The question that a came to my mind was what are we? And why are there no rights for us? So I questioned the situation. I wrote a letter and I sent it to the newspaper without thinking. I just wrote my frustration: why are we different? Why are there no laws to protect us? Why are we not seen as people? And then, three days later, a reporter from the newspaper came to the door and was looking for the maid, the servant. This reporter decided that I educated and asked me why I kept my ideas to myself, instead of speaking out.
So we called a meeting in 1968, here in Salt River (Capetown, South Africa), in a big hall for garment workers. At that time, we still had the apartheid system that coloureds, blacks, and whites were separated. The reporter put an article in the newspaper inviting domestic workers. At that meeting, I discovered something about myself. There were about 250 domestic workers present and the reporter prepared a long speech for me. But when I went to the front, I realised that, no, the reporter’s speech was not what I wanted to say.
When I saw the domestic workers in front just like me, I just opened by saying, “Good evening, I am a domestic worker just like you”, and broke the ice. And what happened there became history. The domestic workers finally started talking about what had happened to them, how they were exploited, and a lot of things came out to the surface. A few days later, the same reporter came back and said, “Oh, they are electing you as a chairperson”. I didn’t even know what a chairperson was, but he said, “you must speak and represent domestic workers”.
The Seeds of a Movement
My employer decided that she didn’t want to lose me, and that she was going to allow me to use the garage for Sunday afternoon meetings — the only free time we had — and the telephone during the two hours a day I was normally resting, since I was in the newspapers and was even receiving phone calls from some employers. They wanted to ask advice about their workers, and sometimes requested that I come and try to solve the problem between them.
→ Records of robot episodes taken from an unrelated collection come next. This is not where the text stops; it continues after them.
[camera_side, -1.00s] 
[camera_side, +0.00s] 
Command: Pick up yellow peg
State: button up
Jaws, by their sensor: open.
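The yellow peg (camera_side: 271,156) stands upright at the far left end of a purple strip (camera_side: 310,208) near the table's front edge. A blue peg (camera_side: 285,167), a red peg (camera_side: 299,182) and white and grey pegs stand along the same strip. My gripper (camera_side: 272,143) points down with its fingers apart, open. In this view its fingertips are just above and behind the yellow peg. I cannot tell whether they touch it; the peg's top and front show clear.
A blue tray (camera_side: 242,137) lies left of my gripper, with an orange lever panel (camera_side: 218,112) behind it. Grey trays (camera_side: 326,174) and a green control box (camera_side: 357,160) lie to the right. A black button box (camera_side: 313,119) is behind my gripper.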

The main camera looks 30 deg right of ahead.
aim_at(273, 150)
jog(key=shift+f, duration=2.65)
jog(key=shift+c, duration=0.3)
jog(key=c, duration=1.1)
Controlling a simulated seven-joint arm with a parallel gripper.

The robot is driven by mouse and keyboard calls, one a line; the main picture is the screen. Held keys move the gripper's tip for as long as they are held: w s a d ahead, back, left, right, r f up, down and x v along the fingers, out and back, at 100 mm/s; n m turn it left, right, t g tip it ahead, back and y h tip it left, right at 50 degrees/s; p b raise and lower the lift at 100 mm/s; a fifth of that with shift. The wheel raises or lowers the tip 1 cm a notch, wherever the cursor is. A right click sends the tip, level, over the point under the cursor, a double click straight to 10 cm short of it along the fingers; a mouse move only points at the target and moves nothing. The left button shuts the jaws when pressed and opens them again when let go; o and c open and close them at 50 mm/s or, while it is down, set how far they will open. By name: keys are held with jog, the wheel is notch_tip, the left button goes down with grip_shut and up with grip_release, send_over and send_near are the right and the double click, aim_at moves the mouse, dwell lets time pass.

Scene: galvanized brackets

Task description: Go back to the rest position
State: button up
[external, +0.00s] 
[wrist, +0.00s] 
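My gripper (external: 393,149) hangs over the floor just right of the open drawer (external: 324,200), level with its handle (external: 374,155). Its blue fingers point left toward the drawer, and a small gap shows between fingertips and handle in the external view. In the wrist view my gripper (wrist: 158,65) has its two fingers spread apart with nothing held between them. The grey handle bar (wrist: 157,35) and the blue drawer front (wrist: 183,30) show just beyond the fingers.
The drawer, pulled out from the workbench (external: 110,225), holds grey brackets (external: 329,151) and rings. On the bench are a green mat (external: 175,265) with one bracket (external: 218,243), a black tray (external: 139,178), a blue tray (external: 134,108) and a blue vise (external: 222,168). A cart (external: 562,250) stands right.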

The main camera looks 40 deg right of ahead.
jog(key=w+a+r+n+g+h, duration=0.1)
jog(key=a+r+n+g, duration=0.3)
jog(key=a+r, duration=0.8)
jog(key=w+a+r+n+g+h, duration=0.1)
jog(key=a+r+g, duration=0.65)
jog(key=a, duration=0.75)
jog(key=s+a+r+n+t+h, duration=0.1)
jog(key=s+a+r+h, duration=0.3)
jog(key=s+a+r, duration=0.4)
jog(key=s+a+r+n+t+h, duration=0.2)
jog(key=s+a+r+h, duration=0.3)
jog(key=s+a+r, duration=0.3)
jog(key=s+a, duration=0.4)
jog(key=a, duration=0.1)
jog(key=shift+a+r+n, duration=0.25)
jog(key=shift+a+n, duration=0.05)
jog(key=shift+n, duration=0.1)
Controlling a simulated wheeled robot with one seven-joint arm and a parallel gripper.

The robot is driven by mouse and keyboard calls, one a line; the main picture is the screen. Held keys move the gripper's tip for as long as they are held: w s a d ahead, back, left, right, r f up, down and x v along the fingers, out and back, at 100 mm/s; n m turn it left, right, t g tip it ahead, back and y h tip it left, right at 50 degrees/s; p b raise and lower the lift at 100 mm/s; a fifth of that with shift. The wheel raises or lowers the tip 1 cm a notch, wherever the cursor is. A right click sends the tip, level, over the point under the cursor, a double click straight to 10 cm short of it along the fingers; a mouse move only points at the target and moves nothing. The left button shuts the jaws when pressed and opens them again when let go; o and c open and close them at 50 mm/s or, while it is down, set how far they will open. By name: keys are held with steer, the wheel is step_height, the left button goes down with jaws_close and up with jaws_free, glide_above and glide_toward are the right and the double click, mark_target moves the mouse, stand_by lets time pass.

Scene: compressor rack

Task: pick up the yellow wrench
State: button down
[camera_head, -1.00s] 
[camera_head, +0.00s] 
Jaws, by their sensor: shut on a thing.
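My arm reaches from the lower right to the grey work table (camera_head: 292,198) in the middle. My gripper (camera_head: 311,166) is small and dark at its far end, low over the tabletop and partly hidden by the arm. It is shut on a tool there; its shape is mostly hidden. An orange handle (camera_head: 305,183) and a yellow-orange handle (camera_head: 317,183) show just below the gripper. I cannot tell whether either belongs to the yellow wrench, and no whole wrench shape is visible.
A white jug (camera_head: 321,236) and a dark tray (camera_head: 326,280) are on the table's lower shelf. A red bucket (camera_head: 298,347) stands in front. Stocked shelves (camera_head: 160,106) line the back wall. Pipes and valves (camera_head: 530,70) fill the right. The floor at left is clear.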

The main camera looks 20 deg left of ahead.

I became a spokesperson for both sides, and that is where I discovered a certain talent I have: I have the ability to speak. I have the ability to share with others who listen to me and that makes me feel so good. I was seeing this manifest when I interacted with others, and I realised that I enjoy speaking about the concrete issues faced by domestic workers.
I started meeting with other domestic workers, other pioneers of the domestic workers’ struggle. Together we started going into churches and onto the streets to speak with other domestic workers, during a time of apartheid. I got married but I was not allowed to stay with my children, as the Group Area Act separated us by colour. My eldest daughter was only a month old and she had to stay with my mother. My husband was kicked out in the middle of the night, and my employer could not do anything as it was the law of the country that no domestic worker could have their family with them.
This all became too much for my employer and me, so I went to work in a factory as a shop steward, but I never forgot about the domestic workers. In 1982, my employer closed the factory and he actually said to me, “you need to go and find out what is happening to those domestic workers you left behind”. So I went to look in a phone book and I saw a domestic workers association listed, and I asked myself if this was an organisation. I remember that Friday I went into town, as I walked into that room, and the women said, “Myrtle, we can’t believe this. We were looking for you all of this time.” “Your place is here,” they said. What shocked me was that when I went to the meeting, it was the very same domestic workers that use to meet with me in the garage. They told me to address domestic workers’ problems and to become a part of this struggle.
Unionising Domestic Workers in South Africa
In 1985 organisations worked together to form the Congress of South African Trade Unions (COSATU), and one year later we launched the South African Domestic Workers Union as one of its affiliates. I had been part of the fundraising team and was asked to be the national treasurer. At the same time, I kept fighting for labour laws. We had no labour laws, there was absolutely no laws to protect and no rights for domestic workers. We were earning only 110 rand per month, which was at the time was only worth about 10 dollars, even though we worked from Monday to Monday.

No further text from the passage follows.